METHODS: Four secondary schools located in low, mid and high socio-economic status areas of Victoria, Australia were recruited. Using a purpose-built computer application, students in years 8-10 were presented with 44 original photographic images of park features. Participants rated each image (range 1-10) on how likely the feature would be to encourage them to visit a park and to engage in park-based physical activity, and placed symbols ('thumbs up'/'thumbs down') on aspects of the image that had a positive or negative influence on their ratings.

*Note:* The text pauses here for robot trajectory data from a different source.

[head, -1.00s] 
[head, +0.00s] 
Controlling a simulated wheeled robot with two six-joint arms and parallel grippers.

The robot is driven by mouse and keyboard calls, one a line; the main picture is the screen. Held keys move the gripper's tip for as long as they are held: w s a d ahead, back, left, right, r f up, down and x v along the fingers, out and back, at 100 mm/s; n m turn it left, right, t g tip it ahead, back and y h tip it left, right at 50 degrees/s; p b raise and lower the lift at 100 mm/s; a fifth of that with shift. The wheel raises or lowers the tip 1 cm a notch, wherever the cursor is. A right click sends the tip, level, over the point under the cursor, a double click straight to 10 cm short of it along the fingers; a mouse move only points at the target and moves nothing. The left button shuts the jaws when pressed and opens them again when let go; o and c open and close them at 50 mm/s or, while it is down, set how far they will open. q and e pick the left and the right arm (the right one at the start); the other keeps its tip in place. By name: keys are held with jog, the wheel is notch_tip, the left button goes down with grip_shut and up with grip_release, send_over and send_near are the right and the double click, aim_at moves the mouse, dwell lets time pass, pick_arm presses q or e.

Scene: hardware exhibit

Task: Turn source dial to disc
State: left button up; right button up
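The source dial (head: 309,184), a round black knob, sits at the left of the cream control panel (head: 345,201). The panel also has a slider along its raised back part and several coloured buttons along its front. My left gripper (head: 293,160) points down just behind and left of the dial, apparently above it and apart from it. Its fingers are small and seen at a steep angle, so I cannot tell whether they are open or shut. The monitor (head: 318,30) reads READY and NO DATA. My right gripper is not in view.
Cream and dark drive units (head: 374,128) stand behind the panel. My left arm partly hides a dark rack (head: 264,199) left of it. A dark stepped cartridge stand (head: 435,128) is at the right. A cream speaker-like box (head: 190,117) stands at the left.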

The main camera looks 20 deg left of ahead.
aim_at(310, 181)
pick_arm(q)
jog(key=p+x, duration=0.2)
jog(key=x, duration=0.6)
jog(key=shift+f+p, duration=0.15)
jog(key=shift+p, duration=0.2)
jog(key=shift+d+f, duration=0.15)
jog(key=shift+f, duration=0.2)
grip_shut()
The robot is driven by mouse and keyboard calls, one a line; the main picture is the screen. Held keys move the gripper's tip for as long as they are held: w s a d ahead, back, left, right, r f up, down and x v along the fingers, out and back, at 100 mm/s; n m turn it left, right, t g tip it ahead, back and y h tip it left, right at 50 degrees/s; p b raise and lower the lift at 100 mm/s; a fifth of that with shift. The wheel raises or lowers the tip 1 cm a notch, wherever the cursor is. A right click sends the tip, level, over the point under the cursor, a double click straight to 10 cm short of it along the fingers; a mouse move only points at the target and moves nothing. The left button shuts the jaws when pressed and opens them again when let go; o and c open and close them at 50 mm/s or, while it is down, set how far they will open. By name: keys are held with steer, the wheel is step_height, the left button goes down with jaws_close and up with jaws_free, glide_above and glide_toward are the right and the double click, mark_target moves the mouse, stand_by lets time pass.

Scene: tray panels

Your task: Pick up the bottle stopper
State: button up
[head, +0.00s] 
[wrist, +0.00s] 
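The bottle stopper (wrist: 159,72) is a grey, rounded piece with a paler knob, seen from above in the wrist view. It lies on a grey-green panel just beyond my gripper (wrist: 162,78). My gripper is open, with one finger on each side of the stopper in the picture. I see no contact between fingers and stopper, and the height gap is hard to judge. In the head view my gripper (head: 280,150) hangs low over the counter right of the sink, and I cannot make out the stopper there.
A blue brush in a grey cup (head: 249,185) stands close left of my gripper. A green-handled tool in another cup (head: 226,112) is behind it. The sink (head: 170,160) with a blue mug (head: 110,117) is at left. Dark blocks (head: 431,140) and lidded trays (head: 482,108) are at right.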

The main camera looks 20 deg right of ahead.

RESULTS: Participants (n = 99) had a mean age of 13.3 years (SD = 0.87) and 53% were female. Overall, the top three rated images prompting park visitation by adolescents were: a long steep slide, a flying fox and a table tennis table. These first two features were also reported as being likely to promote physical activity in the park. Differences in ratings were observed for boys and girls. The images that received the greatest number of "thumbs-up" symbols included large swings and slides, table tennis tables, no-smoking signs, flying foxes and BMX tracks. The images that received the greatest number of "thumbs-down" symbols included signage about rules, graffiti, toilets, concrete steps, and skate bowls.

CONCLUSION: Physically challenging play equipment is likely to encourage adolescents to visit and be active in parks. Rules, graffiti, toilets and skate bowls may discourage visitation. It is important for park designers, planners and policy makers to consider adolescents' views of what park design features are important so that parks are created that support and encourage visitation and optimise levels of physical activity when in the park.